To enable predictive and preventive maintenance in rail transportation systems, energy harvesting is a promising powering method. Piezoelectric energy harvesters have great powering potential, but so far the power harvested by piezoelectric railway generators is low. To explore the capability, this work presents a piezo stack energy harvester with frequency up-conversion method consisting of both the inertial mass system and the piezo stack transducer system from rail track vibration energy harvesting. The frequency up-conversion method uses the impact between the inertial mass system and the piezo stack transducer system to enable the piezoelectric transducer to operate at the transient resonant frequency response in spite that the input vibration frequency is much lower than the transducer one to achieve high-power generation.

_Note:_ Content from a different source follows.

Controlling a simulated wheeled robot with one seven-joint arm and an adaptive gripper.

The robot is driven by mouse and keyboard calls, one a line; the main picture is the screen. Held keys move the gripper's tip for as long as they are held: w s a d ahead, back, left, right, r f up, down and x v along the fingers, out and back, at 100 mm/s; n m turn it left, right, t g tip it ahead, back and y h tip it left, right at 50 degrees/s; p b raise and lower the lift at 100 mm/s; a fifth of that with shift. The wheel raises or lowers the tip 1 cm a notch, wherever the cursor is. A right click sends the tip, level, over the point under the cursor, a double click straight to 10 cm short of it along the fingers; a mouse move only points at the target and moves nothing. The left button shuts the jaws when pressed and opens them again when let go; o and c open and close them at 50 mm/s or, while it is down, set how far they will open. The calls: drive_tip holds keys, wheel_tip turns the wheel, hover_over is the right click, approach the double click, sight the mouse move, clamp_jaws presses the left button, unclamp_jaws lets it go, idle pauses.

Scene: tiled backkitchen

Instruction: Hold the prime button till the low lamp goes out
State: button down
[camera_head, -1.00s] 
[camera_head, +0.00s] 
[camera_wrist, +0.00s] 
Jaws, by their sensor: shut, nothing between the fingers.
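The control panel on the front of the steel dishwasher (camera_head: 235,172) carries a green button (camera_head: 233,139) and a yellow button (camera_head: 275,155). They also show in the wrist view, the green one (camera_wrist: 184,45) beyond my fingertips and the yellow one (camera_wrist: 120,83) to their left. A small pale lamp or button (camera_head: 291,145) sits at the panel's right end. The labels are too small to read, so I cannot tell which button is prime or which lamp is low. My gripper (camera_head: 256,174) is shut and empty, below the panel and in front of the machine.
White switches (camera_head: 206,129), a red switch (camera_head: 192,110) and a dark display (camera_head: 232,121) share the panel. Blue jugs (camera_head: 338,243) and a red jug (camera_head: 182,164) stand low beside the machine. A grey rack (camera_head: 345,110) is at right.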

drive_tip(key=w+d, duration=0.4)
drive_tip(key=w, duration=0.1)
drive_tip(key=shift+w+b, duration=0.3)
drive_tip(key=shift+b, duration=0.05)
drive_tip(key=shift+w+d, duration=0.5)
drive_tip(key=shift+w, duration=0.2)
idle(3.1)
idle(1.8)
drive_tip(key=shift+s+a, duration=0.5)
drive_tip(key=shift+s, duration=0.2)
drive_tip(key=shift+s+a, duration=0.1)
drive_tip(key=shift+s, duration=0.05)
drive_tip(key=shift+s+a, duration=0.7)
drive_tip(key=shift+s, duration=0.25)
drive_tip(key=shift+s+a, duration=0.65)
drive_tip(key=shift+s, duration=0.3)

A theoretical model considering the impact between the two systems is established to describe the motion of the energy harvester. Numerical simulation and finite element analysis are conducted to model the proposed energy harvester and compared with experimental results to validate the proposed method. The time-dependent reactions, the frequency response characteristics, and the influence factors on output such as impedance, initial interval, acceleration, signal waveform are studied to evaluate the energy harvesting performance. In the experiments, the proposed energy harvester outputs a maximum power of 495.74 mW and an average power of 43.58 mW at an input rms acceleration of 0.7 g applied at 18 Hz with an optimum load impedance of 150 Ω, exhibiting good performance in comparison with the state-of-the-art piezoelectric energy harvesters applied on the rail track.